Given problem> Your task is to return, exactly, the run of lines starting at the line holding "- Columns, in" and ending at the line holding "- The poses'", both ends included and no other lines.

Items listed in a dataset>
◆ ◆ ◆ ◆
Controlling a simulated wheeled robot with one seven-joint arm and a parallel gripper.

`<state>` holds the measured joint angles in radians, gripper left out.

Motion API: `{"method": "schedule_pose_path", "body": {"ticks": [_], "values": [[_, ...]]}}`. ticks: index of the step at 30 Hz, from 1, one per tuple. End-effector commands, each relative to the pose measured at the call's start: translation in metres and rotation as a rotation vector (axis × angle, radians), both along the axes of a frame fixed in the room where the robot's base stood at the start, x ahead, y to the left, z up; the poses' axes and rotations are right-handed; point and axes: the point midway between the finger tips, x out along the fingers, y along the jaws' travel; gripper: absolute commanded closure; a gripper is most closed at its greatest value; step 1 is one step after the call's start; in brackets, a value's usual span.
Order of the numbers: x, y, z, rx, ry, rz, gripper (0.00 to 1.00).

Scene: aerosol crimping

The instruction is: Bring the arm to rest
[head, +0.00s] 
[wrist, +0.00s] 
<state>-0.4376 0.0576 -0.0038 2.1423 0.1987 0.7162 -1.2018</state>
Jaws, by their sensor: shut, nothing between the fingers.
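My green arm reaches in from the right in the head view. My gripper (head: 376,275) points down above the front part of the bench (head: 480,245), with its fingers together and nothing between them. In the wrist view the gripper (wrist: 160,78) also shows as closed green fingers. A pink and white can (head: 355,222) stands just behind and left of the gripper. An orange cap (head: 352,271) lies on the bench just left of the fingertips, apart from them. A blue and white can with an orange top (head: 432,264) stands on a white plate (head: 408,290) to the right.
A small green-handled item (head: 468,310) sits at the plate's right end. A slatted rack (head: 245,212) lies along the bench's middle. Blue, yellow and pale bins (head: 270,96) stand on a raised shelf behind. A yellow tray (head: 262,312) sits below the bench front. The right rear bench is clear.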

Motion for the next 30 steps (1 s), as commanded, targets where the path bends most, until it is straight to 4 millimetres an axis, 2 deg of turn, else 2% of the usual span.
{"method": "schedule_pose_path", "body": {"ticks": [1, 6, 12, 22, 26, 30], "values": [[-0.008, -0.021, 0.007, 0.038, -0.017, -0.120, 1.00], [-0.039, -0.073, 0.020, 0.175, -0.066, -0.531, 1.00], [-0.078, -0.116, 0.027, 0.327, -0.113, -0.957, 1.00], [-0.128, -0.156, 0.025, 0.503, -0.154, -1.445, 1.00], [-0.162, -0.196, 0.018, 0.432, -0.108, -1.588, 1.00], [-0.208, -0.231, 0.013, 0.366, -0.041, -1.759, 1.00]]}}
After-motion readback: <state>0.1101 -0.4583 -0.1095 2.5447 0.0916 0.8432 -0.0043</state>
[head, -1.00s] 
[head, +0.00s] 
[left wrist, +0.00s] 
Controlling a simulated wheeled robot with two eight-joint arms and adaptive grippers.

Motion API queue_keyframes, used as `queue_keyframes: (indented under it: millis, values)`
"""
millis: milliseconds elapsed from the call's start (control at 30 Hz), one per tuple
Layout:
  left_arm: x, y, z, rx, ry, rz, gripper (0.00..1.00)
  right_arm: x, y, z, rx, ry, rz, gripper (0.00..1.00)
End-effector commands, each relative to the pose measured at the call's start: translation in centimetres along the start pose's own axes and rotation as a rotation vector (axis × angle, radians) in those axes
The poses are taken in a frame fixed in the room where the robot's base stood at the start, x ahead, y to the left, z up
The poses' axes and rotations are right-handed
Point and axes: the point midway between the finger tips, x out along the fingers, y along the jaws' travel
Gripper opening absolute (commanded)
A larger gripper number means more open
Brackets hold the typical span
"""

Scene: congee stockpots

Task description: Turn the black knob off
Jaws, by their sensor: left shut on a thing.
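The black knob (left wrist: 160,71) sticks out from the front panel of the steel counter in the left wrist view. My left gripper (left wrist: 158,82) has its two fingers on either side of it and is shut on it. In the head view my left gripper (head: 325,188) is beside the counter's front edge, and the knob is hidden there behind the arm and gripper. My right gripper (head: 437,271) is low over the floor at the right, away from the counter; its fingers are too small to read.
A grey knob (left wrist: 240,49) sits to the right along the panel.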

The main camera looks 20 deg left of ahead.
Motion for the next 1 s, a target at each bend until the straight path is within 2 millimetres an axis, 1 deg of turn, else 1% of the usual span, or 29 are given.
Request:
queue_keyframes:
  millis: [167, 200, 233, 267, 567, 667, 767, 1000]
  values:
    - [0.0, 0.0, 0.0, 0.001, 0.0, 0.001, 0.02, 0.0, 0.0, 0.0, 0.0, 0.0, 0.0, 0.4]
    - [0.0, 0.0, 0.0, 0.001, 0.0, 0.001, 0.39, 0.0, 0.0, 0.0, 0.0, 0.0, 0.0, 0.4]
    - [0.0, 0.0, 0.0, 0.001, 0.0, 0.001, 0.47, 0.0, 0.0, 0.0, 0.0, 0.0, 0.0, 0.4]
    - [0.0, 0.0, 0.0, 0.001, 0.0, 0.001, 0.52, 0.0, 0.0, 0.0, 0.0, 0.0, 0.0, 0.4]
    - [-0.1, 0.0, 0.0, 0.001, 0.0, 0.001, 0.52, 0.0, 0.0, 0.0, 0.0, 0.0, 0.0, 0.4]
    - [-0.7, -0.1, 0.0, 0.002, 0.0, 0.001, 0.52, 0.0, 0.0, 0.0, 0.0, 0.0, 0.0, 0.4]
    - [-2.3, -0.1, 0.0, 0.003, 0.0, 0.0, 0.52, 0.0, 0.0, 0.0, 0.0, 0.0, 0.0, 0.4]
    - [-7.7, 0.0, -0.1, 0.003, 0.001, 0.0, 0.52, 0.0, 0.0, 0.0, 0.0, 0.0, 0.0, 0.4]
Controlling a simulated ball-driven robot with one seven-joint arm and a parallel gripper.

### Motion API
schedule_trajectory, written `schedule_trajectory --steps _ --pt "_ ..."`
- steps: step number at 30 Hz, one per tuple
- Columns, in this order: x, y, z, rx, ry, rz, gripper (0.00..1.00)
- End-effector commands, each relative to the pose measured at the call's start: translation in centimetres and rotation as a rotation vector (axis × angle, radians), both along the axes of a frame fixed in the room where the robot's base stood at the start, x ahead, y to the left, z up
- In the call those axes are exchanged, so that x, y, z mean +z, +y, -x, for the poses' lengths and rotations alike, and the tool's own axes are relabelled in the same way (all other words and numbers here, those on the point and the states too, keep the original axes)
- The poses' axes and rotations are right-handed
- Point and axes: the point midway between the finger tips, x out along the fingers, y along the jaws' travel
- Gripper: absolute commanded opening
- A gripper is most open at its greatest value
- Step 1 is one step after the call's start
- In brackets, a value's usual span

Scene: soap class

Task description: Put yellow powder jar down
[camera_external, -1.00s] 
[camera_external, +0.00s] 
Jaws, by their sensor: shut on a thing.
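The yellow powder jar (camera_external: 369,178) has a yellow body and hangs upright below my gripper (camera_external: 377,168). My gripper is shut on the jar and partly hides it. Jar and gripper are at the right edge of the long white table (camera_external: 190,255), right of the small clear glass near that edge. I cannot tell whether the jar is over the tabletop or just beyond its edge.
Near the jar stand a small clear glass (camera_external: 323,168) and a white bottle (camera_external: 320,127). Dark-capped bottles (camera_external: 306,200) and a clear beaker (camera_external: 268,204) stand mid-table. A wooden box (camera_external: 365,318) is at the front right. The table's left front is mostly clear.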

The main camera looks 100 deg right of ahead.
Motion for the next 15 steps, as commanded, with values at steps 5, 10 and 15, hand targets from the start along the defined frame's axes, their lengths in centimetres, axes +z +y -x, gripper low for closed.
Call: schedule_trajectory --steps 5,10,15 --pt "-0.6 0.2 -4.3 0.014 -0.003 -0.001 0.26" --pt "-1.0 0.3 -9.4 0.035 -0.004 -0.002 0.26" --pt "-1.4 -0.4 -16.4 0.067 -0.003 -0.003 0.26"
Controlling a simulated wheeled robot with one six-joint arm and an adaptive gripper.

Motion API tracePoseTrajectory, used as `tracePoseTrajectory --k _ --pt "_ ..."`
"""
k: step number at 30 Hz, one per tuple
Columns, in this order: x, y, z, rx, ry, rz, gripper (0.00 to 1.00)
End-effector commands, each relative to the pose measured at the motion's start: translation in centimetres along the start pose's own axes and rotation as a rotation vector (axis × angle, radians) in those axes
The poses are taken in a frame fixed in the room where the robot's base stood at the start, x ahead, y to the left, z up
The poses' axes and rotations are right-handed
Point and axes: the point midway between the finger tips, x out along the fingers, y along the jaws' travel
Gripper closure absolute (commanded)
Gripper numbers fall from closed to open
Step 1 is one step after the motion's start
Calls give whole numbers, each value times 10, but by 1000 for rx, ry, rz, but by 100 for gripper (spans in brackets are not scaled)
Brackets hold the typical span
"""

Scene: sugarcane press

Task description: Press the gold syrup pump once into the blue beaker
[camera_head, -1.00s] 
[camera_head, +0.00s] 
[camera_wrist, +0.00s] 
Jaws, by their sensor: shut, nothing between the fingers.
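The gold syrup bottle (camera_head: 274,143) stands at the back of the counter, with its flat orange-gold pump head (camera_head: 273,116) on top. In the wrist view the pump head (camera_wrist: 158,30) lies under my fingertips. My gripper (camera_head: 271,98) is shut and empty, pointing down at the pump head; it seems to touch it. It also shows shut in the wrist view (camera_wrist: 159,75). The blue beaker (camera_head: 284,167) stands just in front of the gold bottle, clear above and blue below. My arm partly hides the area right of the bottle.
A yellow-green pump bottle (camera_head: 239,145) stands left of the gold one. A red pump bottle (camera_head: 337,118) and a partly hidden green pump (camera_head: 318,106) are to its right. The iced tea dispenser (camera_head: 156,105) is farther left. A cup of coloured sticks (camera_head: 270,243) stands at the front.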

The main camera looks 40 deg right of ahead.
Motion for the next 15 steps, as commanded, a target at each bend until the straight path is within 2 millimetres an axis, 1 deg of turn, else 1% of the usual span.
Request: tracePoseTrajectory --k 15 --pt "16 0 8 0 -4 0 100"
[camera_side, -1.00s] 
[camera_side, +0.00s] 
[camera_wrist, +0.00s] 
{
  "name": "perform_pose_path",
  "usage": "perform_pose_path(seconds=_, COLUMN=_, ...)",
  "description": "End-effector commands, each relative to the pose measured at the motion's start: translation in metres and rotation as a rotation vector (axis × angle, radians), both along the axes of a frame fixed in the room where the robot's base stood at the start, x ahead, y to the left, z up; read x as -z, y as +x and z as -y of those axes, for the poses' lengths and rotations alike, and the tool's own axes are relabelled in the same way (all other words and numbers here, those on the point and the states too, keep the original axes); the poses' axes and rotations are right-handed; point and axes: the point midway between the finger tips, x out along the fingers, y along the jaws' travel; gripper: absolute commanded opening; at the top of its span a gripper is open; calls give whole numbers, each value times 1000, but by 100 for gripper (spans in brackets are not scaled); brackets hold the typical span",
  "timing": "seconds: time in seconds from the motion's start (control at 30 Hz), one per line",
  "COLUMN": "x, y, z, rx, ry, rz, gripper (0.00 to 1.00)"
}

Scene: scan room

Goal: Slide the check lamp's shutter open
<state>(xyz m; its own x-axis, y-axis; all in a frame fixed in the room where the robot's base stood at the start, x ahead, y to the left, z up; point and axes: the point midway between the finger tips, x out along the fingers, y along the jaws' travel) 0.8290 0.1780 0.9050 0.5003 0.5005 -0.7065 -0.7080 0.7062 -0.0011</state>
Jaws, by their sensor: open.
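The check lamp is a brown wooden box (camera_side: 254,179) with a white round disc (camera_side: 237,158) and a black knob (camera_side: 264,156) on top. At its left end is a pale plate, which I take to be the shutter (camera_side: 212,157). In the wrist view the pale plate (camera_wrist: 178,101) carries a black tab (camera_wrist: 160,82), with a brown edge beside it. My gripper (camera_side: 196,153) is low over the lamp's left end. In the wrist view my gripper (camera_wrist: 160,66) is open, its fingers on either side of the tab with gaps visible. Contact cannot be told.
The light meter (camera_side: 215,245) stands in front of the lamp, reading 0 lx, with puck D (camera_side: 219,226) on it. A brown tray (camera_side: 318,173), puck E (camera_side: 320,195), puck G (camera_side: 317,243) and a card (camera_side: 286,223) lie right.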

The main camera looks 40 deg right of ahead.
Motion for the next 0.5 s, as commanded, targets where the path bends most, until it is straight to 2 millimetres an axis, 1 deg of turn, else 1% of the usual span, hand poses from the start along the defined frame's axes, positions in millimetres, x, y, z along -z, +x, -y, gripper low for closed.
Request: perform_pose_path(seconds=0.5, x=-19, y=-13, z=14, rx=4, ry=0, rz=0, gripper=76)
◆ ◆ ◆ ◆
Correct output>
- Columns, in this order: x, y, z, rx, ry, rz, gripper (0.00..1.00)
- End-effector commands, each relative to the pose measured at the call's start: translation in centimetres and rotation as a rotation vector (axis × angle, radians), both along the axes of a frame fixed in the room where the robot's base stood at the start, x ahead, y to the left, z up
- In the call those axes are exchanged, so that x, y, z mean +z, +y, -x, for the poses' lengths and rotations alike, and the tool's own axes are relabelled in the same way (all other words and numbers here, those on the point and the states too, keep the original axes)
- The poses' axes and rotations are right-handed

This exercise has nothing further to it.